■ **Work to do**: The required output is a single number: how many lines of the material contain the string "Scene".
•••
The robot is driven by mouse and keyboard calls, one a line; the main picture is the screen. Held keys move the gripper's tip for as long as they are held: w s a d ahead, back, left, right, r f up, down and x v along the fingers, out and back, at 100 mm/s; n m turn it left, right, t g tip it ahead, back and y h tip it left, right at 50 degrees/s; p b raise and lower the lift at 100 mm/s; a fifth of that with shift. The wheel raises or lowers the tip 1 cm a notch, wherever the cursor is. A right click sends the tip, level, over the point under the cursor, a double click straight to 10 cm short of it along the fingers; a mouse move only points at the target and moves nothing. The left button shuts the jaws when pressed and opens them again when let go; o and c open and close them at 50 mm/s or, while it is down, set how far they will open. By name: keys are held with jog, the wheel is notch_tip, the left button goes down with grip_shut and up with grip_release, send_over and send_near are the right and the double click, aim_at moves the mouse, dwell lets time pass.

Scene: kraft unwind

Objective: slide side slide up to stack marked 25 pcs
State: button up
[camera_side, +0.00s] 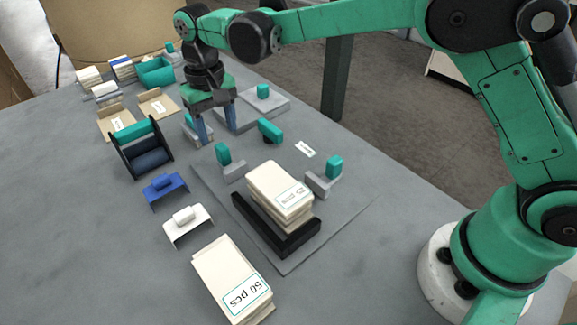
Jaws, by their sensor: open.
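A cream stack (281,185) with a printed label sits against a black corner stop (262,230) on a grey plate (290,262). The label's count is too small to read surely. A grey slide with a teal knob (223,154) stands left of the stack, apart from it. A similar slide with a teal knob (334,167) stands at its right, close to it. A teal knob on a dark base (270,131) stands behind the stack. My gripper (217,133) points down with its blue fingers spread, behind and left of the left slide, holding nothing visible.
A stack marked 50 pcs (232,282) lies in front. A white holder (188,223), a blue holder (166,189) and a dark roller stand (145,150) line the left. A teal bin (155,72) is at the back. The table's left front is clear.

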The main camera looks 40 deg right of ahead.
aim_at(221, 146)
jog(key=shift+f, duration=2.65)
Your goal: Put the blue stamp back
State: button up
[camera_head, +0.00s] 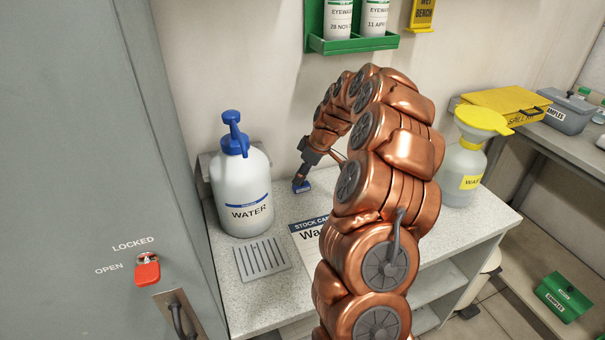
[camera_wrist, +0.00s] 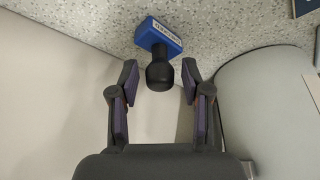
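The blue stamp (camera_head: 301,187) stands on the speckled bench top near the back wall, right of the water jug. In the wrist view the stamp (camera_wrist: 158,36) shows its blue block with a white label and its black knob handle pointing toward my gripper. My gripper (camera_wrist: 160,80) is open, with one finger on each side of the knob and a visible gap on both sides. In the head view my gripper (camera_head: 303,172) is just above the stamp, small and partly merged with it. I cannot tell how deep the knob is between the fingertips.
A white water jug (camera_head: 238,185) with a blue pump stands left of my gripper. A stock card (camera_head: 310,232) and a slotted drain plate (camera_head: 262,258) lie in front. A waste bottle with yellow funnel (camera_head: 465,160) stands right. A green eyewash shelf (camera_head: 350,44) hangs above.

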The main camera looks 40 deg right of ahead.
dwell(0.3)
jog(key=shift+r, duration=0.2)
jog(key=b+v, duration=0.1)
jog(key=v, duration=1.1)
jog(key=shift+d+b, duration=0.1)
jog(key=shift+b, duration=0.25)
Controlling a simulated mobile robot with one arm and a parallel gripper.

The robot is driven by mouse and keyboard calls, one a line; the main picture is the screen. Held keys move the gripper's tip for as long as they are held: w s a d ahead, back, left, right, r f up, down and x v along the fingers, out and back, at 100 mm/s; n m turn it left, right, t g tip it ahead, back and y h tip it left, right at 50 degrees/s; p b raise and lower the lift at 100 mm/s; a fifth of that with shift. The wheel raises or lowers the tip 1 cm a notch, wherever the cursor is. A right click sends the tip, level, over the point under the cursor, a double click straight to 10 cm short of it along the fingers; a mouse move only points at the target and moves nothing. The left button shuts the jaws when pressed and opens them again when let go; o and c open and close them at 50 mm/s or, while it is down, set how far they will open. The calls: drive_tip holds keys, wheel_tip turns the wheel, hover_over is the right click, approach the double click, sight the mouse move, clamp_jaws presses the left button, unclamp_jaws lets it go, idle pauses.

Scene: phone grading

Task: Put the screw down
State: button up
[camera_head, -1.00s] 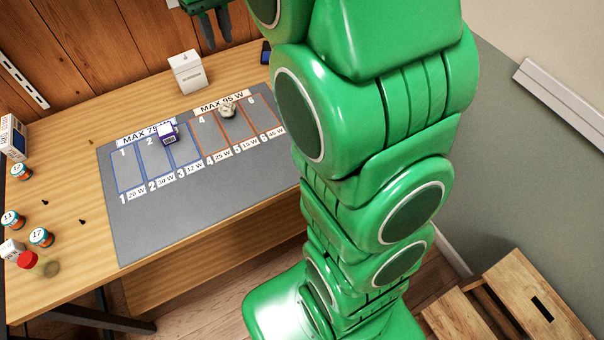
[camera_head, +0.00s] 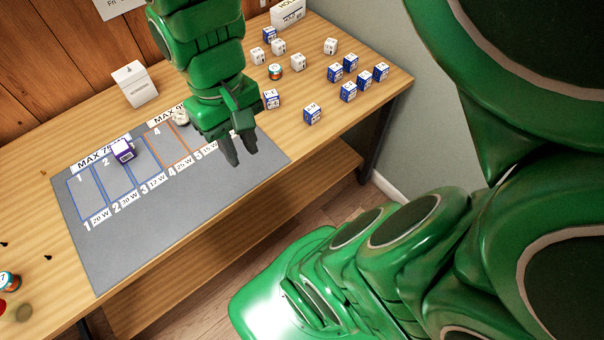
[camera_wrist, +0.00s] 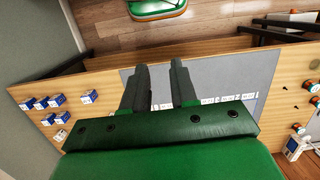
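My gripper (camera_head: 241,153) is over the right part of the grey mat (camera_head: 112,255) in the head view, fingers pointing down. In the wrist view my gripper (camera_wrist: 159,65) has its two dark fingers apart, with a clear gap between them. I see no screw in that gap. My gripper hides part of the mat's right columns.
A white box (camera_head: 134,84) stands behind the mat. Several blue and white cubes (camera_head: 312,114) fill the table's right side. The mat's front is clear.

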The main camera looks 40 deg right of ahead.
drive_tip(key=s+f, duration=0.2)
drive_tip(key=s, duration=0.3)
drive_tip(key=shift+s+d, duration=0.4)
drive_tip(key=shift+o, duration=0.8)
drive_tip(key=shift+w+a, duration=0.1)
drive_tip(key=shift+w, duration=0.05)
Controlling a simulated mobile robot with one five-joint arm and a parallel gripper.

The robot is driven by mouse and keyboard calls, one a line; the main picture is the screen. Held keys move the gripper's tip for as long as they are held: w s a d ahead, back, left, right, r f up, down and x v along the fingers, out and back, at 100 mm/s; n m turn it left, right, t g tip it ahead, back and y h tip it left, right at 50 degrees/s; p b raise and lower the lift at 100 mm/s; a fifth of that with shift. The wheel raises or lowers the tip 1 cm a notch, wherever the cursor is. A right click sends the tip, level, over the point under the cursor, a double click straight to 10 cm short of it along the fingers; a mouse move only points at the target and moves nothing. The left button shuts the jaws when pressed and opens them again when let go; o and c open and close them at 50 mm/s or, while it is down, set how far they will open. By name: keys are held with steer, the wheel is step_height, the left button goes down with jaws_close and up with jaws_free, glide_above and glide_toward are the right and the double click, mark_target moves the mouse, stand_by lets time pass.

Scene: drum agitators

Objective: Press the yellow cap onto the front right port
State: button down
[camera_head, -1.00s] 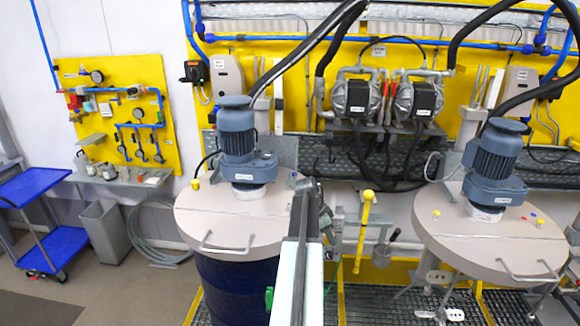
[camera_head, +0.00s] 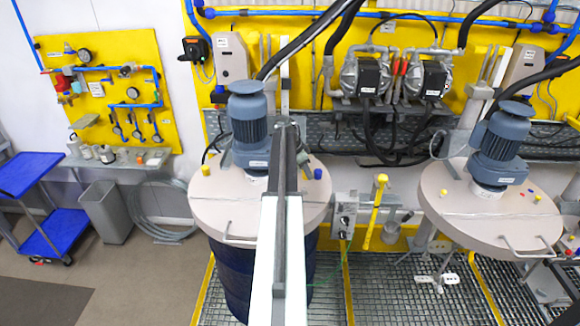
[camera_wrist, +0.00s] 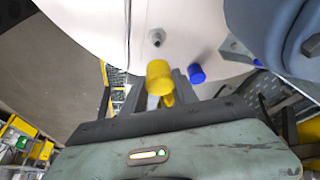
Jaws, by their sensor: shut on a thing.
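The yellow cap (camera_wrist: 160,77) is between the fingertips of my gripper (camera_wrist: 163,92) in the wrist view. My gripper is shut on it over the pale lid. A bare metal port stub (camera_wrist: 156,37) stands on the lid just beyond the cap and apart from it. A blue cap (camera_wrist: 196,73) is right of the yellow cap. In the head view my arm reaches over the left drum's lid (camera_head: 215,212). My arm hides the lid's middle.
A blue motor (camera_head: 248,125) stands on the lid close to my arm. Another yellow cap (camera_head: 205,170) is at the lid's left edge. A yellow-handled lever (camera_head: 377,205) stands right of the drum. A second lidded drum (camera_head: 460,215) with a motor is farther right.

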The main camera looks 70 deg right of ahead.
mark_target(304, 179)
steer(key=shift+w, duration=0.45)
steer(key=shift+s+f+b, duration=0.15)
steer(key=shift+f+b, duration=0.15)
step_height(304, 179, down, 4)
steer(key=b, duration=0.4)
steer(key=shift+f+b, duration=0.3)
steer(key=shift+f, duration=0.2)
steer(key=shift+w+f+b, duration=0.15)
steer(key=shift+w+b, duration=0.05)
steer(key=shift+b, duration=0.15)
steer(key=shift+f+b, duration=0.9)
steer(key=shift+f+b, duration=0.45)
•••
■ **Output**: 3